April 17, 2016 — Fourth Sunday of Easter
Acts 13: 14, 43-52; Ps 100: 1-3, 5; Rev 7: 9, 14B-17; Jn 10: 27-30
Today’s readings contrast the discouraging experience of Sts. Paul and Barnabas in the First Reading from the Acts of the Apostles to the Glory of Heaven reflected in the Second Reading from the Book of Revelation to the brief but definitive assurance we receive from Jesus Himself in the Gospel Reading from John.
At the beginning of the First Reading Paul and Barnabas find themselves in Antioch in Pisidia after departing from Perga. Perga is a city on coast and Antioch is some 135 miles distance from there located in the mountains in the area called Galatia (you may recall Paul’s Letter to the Galatians). There is some scholarly thought that Paul headed to the mountains for health reasons.
Regardless, he and Barnabas initially received acceptance and enthusiasm in relation to their message of Jesus Christ, but then were rejected and banished from the region of Antiochn. If we learn nothing else about Paul and his faith, we learn how devoted and determined he was, how strong and unfailing his faith tended to be. The message for us, of course, is that we need to achieve that same level of determination and commitment felt by Paul. St. Paul found a joy and happiness in his faith — something that we need to strive for, as well. That happiness is within reach for us but we must make an effort to attain it.
St. John’s remarkable vision, as reported in the Second Reading from Revelation is filled with insights into Heaven for us. For those in Heaven there is an immediate presence of God. Those in Heaven can approach God and be with Him. There are no obstructions or obstacles. God dwells there “among His people.” It is impossible for us to conceive of this, which is why this particular Scriptural passage may seem so unworldly to us.
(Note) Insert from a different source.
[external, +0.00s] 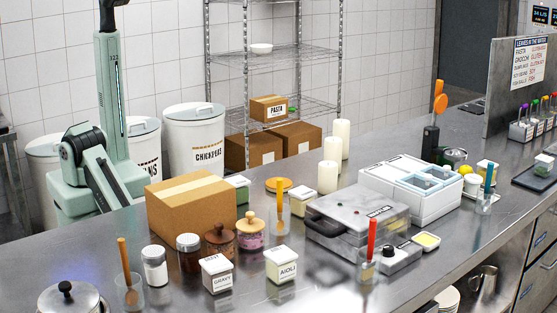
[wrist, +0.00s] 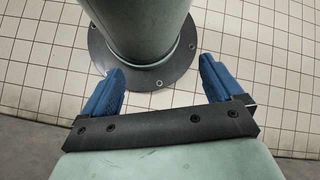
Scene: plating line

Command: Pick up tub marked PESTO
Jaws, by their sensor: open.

In the Psalms David sang, “May I dwell in the house of the Lord all the days of my life.” That is our desire as well and that is fulfilled in Heaven, not on earth.
Our focus needs to always be on Heaven, certainly during this glorious Easter season. As is also reported in this Second Reading, “The one who sits on the throne will shelter them. They will not hunger or thirst anymore, nor will the sun or any heat strike them.” This is truly paradise and that is our ultimate goal. “God will wipe away every tear from their eyes.” It almost produces a vision of a loving mother wiping away the tears from the eyes of a child and providing that everlasting comfort. That happens in Heaven nevertheless. If we ask Him and trust in Him, God can provide comfort to us now, but in Heaven he will wipe away our sorrows and pains forever.
The Gospel Reading from St. John is in keeping with the clichéd phrase “short and sweet.” Even though the Gospel Reading is not lengthy, the Lord makes some things very clear to us. He reaffirms what we have heard in the Second Reading when He says of His sheep, His flock, His followers, “I give them eternal life, and they shall never perish.” This is Heaven as referenced in Revelation. This eternal life is greater than and far beyond what we can imagine having only experienced physical life. Eternal life is never-ending.
“No one can take them out of my hand.” As followers of the Lord, as disciples, we know that He will take care of us, that we are safe in His Hands. It is this safety and security that can hold us up when we face the challenges outlined in the First Reading. It is comforting to know that the Hands that created the world created us also, and it is those Hands that keep us safe and hold on to us always.